What is required>
Set down, without alteration, the lines from the one that contains "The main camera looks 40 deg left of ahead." through the final line of the material below.

Supplied material>
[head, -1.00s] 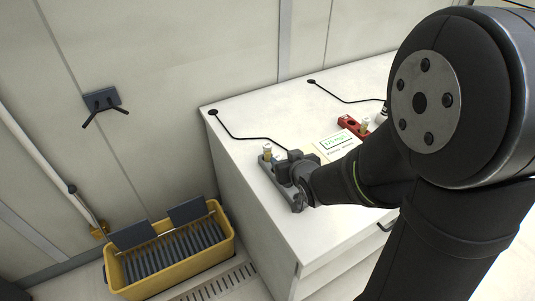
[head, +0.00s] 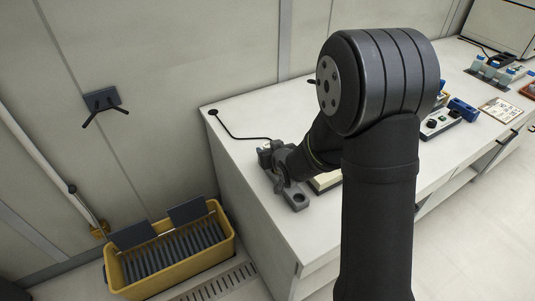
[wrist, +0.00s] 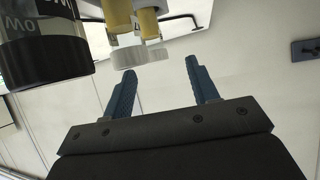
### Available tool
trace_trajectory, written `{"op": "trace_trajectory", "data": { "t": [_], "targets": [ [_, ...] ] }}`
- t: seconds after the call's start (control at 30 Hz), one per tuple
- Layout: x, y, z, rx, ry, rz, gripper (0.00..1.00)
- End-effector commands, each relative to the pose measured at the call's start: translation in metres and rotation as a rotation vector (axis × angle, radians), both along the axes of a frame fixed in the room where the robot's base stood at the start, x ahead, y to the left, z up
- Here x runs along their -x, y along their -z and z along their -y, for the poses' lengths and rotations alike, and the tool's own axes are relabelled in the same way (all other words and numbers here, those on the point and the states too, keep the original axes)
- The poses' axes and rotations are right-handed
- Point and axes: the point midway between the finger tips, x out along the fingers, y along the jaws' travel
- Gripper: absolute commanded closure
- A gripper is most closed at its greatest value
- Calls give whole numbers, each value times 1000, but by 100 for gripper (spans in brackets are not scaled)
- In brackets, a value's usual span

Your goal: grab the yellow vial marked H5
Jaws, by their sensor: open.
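Two yellow vials with whitish caps show at the top of the wrist view, a nearer one (wrist: 118,14) and one just behind it (wrist: 148,24). No H5 mark is readable on either, so I cannot tell which is H5. My gripper (wrist: 160,66) is open, its two blue fingers apart with nothing between them. The vials are beyond the fingertips, towards the left finger. In the head view my gripper (head: 274,162) is over the far end of a grey rack (head: 298,198). The arm hides most of the rack's contents there; a near hole is empty.
A large jar with a black cap (wrist: 45,62) is close at the wrist view's left. A yellow bin (head: 178,268) stands on the floor left of the white bench (head: 265,235). Blue-topped items (head: 477,64) and a blue-and-grey device (head: 440,122) are at the right.

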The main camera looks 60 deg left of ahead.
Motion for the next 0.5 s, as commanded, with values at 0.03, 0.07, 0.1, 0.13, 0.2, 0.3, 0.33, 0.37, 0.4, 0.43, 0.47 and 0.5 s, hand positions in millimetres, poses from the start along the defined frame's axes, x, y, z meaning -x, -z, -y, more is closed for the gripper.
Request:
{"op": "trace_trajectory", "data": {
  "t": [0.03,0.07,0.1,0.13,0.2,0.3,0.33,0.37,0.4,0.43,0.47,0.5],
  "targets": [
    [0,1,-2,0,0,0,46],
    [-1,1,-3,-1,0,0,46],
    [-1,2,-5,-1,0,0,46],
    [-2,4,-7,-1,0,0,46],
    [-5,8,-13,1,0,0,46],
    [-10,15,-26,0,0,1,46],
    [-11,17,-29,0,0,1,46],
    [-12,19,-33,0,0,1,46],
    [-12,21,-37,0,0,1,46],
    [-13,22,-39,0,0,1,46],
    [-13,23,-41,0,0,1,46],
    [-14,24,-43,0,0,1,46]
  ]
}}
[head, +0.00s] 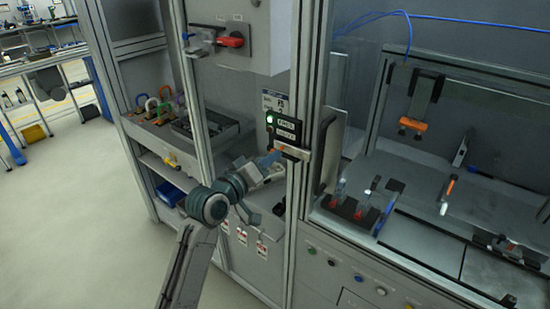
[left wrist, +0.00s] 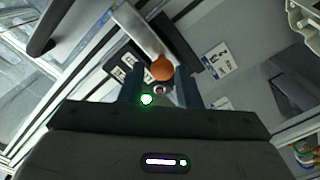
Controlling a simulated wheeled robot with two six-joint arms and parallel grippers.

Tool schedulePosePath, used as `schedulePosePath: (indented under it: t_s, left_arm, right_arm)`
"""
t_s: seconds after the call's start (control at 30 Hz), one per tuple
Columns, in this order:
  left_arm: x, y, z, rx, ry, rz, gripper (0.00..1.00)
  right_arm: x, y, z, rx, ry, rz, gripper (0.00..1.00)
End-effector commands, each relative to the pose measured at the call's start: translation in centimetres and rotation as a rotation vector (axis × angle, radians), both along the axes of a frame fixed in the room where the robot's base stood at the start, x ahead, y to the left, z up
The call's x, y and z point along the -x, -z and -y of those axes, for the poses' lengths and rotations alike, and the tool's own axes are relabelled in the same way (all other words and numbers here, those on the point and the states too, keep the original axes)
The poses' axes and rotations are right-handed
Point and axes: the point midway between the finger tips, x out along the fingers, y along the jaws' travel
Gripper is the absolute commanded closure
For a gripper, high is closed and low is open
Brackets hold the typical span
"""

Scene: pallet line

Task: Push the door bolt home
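The door bolt is a pale metal bar (head: 292,151) below a black labelled box (head: 284,128) with a green light, on the frame post beside the glazed door. In the left wrist view its bar (left wrist: 143,36) runs toward an orange round knob (left wrist: 162,68). My left gripper (head: 274,159) is at the bolt. In the left wrist view its two fingers (left wrist: 160,80) stand apart with the knob between their tips; I see gaps on both sides. A small ringed stud shows just below the knob. How far the bolt is slid cannot be told. My right gripper is out of view.
A red rotary switch (head: 232,40) is above left. Coloured padlocks (head: 158,105) sit on a shelf at left. Hanging tags (head: 262,246) are below my gripper.

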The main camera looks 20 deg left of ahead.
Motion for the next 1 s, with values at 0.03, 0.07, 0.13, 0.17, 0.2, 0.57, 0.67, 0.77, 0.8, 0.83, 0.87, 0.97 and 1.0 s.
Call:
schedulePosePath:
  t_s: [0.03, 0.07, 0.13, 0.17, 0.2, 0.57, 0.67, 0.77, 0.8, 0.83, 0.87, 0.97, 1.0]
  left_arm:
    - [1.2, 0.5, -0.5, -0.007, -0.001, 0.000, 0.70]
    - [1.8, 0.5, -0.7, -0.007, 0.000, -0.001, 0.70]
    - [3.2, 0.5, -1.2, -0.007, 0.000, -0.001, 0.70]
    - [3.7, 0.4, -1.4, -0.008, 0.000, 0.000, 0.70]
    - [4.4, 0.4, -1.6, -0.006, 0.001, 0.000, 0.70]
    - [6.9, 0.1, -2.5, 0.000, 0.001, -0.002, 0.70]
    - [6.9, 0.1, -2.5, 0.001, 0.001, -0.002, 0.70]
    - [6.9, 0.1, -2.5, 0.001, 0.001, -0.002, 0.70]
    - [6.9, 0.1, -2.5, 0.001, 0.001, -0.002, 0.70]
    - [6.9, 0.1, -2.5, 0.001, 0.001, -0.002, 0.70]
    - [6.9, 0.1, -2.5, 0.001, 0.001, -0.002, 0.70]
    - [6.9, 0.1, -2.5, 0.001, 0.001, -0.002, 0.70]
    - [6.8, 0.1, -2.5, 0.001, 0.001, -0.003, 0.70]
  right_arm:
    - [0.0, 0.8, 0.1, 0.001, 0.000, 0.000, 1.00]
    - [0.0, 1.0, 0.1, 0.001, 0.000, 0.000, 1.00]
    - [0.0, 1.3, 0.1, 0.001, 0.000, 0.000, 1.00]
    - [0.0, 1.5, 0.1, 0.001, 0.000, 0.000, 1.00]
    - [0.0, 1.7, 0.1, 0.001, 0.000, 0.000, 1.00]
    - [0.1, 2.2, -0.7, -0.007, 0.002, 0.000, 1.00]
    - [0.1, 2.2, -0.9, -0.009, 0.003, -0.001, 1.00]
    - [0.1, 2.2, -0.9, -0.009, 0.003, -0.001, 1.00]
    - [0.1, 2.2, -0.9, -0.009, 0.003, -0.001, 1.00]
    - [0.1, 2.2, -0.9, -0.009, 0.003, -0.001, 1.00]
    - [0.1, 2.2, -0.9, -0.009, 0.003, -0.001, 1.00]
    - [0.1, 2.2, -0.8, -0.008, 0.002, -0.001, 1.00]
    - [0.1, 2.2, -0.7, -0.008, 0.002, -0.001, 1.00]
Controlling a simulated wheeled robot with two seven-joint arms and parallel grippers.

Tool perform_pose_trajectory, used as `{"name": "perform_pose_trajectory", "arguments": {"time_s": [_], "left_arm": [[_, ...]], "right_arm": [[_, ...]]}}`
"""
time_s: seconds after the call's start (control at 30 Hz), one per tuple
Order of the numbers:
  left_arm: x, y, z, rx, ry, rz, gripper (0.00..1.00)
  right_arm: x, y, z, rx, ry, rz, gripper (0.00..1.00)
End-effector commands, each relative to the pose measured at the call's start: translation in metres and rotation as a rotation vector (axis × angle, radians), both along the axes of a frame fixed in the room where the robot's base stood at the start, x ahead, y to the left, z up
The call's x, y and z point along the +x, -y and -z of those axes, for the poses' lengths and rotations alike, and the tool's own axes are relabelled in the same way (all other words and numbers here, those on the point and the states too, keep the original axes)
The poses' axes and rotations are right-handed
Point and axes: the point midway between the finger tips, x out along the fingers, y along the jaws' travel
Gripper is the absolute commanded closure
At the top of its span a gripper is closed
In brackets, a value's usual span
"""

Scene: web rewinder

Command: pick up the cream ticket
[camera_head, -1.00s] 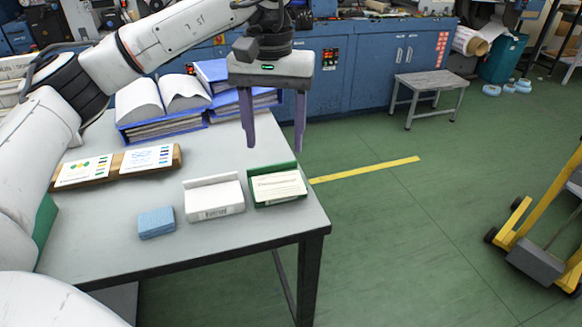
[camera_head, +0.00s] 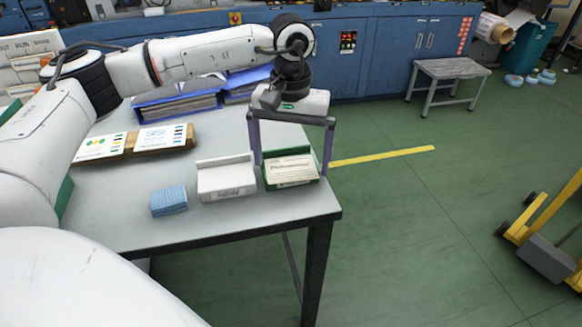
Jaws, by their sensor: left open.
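The cream ticket (camera_head: 292,171) is a printed card resting in a green holder (camera_head: 287,153) near the right front corner of the grey table. My left gripper (camera_head: 291,170) is open, its two purple fingers pointing down. In the picture one finger is at the left side of the holder and the other at its right side. I cannot tell whether they touch it. The gripper's palm is above the back of the holder. My right gripper is not in view.
A white holder (camera_head: 226,181) stands just left of the green one, with a blue stack (camera_head: 169,200) further left. Behind are a wooden board with printed cards (camera_head: 164,137) and blue binders (camera_head: 178,104). The table front (camera_head: 240,218) is clear.

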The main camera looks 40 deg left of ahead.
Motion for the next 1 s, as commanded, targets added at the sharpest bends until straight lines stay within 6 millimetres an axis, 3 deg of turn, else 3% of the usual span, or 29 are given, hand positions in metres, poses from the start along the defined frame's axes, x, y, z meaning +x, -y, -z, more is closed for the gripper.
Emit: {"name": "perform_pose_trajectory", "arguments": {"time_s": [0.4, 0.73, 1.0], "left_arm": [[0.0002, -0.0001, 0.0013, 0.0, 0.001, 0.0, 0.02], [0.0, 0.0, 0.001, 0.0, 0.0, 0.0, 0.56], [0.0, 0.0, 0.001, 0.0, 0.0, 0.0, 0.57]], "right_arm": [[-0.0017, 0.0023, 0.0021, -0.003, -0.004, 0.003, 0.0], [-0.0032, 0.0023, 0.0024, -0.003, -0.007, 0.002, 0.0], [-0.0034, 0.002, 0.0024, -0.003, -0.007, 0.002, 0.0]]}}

Completed exercise>
The main camera looks 40 deg left of ahead.
Motion for the next 1 s, as commanded, targets added at the sharpest bends until straight lines stay within 6 millimetres an axis, 3 deg of turn, else 3% of the usual span, or 29 are given, hand positions in metres, poses from the start along the defined frame's axes, x, y, z meaning +x, -y, -z, more is closed for the gripper.
Emit: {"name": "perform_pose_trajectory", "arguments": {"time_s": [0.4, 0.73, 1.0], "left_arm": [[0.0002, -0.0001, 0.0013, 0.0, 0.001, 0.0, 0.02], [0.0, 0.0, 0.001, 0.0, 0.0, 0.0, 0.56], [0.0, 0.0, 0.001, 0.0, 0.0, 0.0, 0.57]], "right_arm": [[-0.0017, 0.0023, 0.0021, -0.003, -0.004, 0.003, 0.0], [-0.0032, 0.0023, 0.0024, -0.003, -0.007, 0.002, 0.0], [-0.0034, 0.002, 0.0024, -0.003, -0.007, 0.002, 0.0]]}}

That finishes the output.